We are getting ready to start a project that will enroll around 200,000 households and 1 million people. It would be nice to take advantage of entities to link census, events, and follow ups. Here are two ideas:
Since entities is limited (by performance) to around 50,000 rows, perhaps we could do this by using a single form per province (around 10 provinces). That way, we'd only have around 20,000 homes (per province).
This still would not help with a map. I'm guessing the map performance would drop significantly with anything above 500 points. We are grouping by cluster, so if there was a way to filter by data collector or cluster, we could go down to around 300 homes. I think this would allow us to select the house form a map.
Could we dynamically remove data from an entity over time (using API)? If we were trying to connect visit 1 with visit 2, perhaps we could remove the entity record after visit 2 was completed? With this, we could probably keep the entity list down to a few thousand records.
My current understanding is that entities is not yet ready for projects at this scale. Let me know if I'm missing something. Thanks!
It's unfortunately really hard to make definitive statements about performance because there are so many factors involved.
We give 50k as an estimate of when performance degradation begins based on two major factors: device RAM and transfer connection. These both play a big role because currently the entire Entity List must be stored in memory and also be transferred with each update.
Both are also heavily affected by the width of the data: how many properties there are and how long their values are on average. Speed of transfer will also be affected by how repetitive the data is. That is, if you have many many properties that each have values 'yes' or 'no', that will get compressed down to a much smaller transfer size than a list with few properties that each have unique values.
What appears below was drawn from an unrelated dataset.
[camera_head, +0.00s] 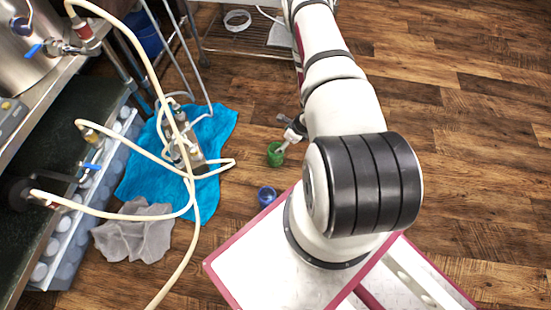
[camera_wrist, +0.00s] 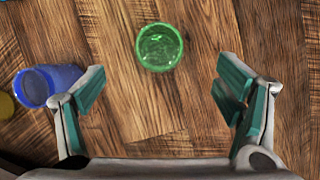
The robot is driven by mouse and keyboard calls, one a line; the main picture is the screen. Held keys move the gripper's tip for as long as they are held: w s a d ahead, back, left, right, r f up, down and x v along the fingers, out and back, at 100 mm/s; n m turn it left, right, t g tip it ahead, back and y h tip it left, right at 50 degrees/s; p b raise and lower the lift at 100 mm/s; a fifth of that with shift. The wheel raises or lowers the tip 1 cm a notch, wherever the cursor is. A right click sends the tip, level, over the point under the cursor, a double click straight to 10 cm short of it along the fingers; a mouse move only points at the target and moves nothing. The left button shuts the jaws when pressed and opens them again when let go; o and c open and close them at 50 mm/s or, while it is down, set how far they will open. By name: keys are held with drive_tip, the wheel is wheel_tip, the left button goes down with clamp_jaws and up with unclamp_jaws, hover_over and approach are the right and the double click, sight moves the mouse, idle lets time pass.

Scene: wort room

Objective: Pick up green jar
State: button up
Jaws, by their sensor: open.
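The green jar (camera_head: 275,154) stands on the wooden floor in the head view, to the right of the blue cloth. In the wrist view the green jar (camera_wrist: 159,47) is seen from above, beyond the fingertips and roughly midway between them. My gripper (camera_wrist: 162,92) is open and empty, with its teal-padded fingers spread wide. In the head view my gripper (camera_head: 286,143) is small, close to the green jar and partly hidden by my arm. Whether a finger touches the jar cannot be told there.
A blue jar (camera_head: 266,196) is on the floor nearby; in the wrist view a blue jar (camera_wrist: 50,84) lies beside the left finger. A blue cloth (camera_head: 218,128), a grey cloth (camera_head: 135,236) and pale hoses (camera_head: 193,230) are at the left. The floor at the right is clear.

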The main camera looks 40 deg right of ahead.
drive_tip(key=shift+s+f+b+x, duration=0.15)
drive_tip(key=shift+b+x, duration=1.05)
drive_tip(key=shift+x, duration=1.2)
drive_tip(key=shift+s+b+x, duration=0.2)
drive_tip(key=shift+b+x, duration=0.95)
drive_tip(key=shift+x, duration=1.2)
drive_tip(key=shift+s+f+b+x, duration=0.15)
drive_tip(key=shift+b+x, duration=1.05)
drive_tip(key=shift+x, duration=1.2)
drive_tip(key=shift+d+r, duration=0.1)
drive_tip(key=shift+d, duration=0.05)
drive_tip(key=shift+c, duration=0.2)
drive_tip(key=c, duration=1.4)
RAM usage will change significantly with Collect v2024.3.0 which is currently in beta as we work through some remaining issues. This version will store Entity Lists in a database and significantly reduce memory needs for larger Entity Lists. The whole list will still need to be transferred and processed, however.
All this to say, you may be able to have significantly more than 50k rows depending on the shape of your data. I would encourage you to generate sample data of the shape expected in a particular project, upload it as an Entity List and try empirical checks with the devices you will use. Or if you tell us more about the shape you expect and the devices you will use, we may be able to give you a sense of what's possible.
Yes, absolutely.
Yes, we haven't optimized displaying multiple points with the assumption that generally data can be filtered.
That sounds great. You could have a cluster property and a choice filter for that.
Yes, absolutely.
It's certainly not as smooth as we eventually want it to be! As you've described, with some creativity it's possible to make it work, but you need to decide whether the manual interventions (splitting up the data, automating Entity removal, etc) are in reach and worth it for you.
I encountered a similar challenge with follow-up from a previous project, though it involved fewer data points.
My workaround was to load the previous visit data into a CSV file and use various fields, in your case (data collector or cluster), to filter the records for the next follow-up with ease.